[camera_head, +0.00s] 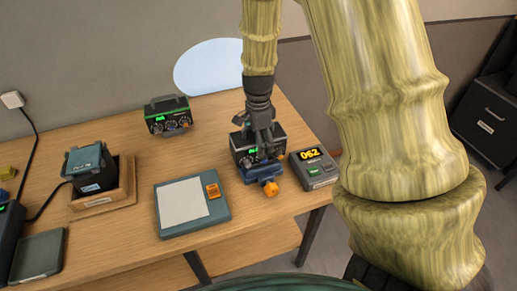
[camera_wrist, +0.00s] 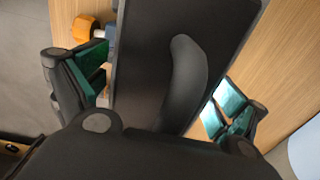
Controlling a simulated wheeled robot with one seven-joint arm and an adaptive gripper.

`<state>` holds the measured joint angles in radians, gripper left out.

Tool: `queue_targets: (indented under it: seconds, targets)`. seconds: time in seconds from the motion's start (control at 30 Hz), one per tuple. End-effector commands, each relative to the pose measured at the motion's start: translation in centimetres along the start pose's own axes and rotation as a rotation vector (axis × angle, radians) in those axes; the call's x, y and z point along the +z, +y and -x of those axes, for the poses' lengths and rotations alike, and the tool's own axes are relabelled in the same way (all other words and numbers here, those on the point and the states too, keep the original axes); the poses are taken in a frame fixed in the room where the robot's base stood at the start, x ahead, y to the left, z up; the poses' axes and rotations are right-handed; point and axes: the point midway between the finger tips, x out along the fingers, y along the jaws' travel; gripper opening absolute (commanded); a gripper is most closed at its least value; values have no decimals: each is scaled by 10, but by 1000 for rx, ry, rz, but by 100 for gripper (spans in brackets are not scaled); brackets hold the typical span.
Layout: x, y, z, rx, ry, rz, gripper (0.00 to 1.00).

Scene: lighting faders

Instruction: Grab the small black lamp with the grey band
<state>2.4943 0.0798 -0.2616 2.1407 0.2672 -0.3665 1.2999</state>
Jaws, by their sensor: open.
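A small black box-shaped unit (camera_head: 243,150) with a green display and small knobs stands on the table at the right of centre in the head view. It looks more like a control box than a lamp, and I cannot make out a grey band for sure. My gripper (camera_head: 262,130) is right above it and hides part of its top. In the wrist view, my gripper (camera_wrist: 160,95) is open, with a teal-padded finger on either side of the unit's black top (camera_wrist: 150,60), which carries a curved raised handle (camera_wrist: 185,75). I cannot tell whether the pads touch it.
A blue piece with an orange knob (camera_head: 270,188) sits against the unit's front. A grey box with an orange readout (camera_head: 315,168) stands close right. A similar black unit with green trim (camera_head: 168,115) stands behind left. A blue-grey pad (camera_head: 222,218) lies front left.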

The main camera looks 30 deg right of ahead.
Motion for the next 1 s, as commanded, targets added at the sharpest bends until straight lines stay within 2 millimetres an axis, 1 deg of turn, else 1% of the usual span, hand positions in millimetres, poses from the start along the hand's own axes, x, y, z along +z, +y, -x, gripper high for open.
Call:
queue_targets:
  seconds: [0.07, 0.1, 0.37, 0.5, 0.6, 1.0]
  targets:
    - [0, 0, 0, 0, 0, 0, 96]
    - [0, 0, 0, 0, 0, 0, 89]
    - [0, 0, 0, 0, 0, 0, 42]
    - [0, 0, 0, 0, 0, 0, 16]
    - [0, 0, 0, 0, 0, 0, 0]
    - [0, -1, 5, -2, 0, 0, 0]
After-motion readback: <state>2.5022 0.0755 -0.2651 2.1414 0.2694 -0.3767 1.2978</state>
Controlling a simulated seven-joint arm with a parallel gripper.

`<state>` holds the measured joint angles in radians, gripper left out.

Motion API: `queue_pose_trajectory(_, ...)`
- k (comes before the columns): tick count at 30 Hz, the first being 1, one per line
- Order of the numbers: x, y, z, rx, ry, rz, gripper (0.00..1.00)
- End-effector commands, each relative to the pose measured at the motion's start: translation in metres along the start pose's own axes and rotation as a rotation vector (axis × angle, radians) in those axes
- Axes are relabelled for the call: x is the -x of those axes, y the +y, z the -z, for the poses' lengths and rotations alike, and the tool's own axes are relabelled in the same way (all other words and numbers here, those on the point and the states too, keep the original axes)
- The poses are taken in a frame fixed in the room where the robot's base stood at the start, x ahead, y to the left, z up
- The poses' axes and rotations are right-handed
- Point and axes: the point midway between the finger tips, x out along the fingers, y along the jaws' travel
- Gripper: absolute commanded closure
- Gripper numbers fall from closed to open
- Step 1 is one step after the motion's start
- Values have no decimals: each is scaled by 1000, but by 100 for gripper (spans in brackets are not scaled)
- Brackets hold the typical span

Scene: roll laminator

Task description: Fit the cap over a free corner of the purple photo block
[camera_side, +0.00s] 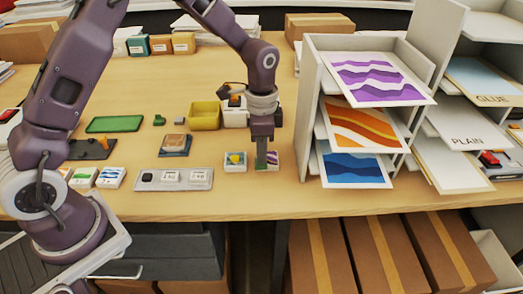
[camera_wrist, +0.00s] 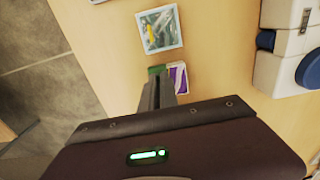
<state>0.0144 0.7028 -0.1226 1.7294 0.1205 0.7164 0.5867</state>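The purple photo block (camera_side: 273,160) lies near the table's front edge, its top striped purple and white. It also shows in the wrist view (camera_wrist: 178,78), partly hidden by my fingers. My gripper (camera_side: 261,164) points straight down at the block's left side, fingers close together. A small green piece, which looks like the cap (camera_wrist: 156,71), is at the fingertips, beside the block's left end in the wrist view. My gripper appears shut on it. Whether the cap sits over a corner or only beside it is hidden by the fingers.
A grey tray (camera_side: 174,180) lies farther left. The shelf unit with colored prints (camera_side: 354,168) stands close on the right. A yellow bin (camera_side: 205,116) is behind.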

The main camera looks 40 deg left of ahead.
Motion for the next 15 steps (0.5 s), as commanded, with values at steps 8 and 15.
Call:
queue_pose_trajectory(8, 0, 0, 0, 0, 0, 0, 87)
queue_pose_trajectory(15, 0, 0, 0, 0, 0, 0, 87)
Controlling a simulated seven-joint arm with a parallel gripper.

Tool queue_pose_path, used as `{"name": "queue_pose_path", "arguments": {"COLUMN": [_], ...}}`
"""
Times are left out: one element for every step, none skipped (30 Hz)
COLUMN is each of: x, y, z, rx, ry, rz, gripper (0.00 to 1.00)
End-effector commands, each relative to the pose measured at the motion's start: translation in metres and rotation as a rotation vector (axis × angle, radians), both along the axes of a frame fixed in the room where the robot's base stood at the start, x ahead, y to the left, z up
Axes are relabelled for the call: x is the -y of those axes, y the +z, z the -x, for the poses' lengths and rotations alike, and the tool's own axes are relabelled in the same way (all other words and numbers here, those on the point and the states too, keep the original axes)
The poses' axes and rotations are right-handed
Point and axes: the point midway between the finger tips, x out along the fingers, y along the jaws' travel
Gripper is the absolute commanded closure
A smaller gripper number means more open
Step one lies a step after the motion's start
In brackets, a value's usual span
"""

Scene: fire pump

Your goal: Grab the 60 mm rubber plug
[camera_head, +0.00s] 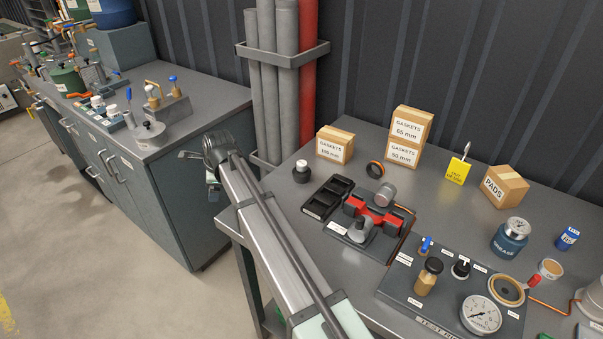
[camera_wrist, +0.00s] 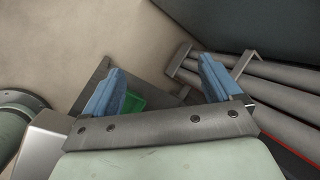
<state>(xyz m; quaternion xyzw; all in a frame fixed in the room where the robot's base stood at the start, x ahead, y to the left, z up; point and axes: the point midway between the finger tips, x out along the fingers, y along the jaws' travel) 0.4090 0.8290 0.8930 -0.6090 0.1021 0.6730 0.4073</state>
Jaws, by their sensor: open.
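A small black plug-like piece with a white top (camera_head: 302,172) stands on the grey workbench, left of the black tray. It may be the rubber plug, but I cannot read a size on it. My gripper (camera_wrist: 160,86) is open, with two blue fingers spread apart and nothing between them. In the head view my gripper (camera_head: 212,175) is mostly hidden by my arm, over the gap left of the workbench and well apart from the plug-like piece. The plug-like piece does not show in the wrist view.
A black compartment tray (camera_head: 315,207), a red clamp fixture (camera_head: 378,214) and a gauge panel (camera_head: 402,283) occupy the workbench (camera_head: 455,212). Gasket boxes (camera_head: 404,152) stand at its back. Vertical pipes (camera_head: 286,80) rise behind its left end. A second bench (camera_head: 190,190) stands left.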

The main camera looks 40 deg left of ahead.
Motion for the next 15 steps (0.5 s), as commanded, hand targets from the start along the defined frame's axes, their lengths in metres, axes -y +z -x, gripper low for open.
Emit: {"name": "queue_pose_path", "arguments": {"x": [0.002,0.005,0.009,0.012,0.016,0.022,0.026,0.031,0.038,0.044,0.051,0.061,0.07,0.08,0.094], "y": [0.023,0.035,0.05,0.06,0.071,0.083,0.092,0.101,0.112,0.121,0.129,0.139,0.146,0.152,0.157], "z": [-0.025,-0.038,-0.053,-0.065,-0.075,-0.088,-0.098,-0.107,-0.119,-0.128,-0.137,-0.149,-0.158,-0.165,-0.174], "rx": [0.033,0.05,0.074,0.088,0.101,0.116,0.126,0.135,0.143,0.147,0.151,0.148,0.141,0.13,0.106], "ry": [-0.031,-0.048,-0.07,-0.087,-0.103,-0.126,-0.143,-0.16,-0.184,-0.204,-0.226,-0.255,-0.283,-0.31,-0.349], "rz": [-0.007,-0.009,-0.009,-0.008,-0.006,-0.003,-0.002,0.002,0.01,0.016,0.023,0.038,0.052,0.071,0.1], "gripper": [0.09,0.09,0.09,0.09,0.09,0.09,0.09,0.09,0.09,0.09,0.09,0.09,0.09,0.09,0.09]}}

EXERCISE PROMPT - Take the material above from its first line through the line holding "<state>2.4943 0.0798 -0.2616" and set it down exactly, without the pictures.

FINISHED TASK -
[camera_head, +0.00s] 
[camera_wrist, +0.00s] 
Controlling a simulated wheeled robot with one seven-joint arm and an adaptive gripper.

`<state>` holds the measured joint angles in radians, gripper left out.

Tool: `queue_targets: (indented under it: seconds, targets)`. seconds: time in seconds from the motion's start (control at 30 Hz), one per tuple. End-effector commands, each relative to the pose measured at the motion's start: translation in centimetres along the start pose's own axes and rotation as a rotation vector (axis × angle, radians) in those axes; the call's x, y and z point along the +z, +y and -x of those axes, for the poses' lengths and rotations alike, and the tool's own axes are relabelled in the same way (all other words and numbers here, those on the point and the states too, keep the original axes); the poses are taken in a frame fixed in the room where the robot's base stood at the start, x ahead, y to the left, z up; the poses' axes and rotations are right-handed; point and axes: the point midway between the finger tips, x out along the fingers, y along the jaws' travel; gripper opening absolute (commanded); a gripper is most closed at its least value; values have no decimals: each is scaled by 10, but by 1000 for rx, ry, rz, but by 100 for gripper (spans in brackets are not scaled); brackets hold the typical span.
Layout: x, y, z, rx, ry, rz, gripper (0.00 to 1.00).

Scene: lighting faders

Instruction: Grab the small black lamp with the grey band
<state>2.4943 0.0798 -0.2616 2.1407 0.2672 -0.3665 1.2999</state>

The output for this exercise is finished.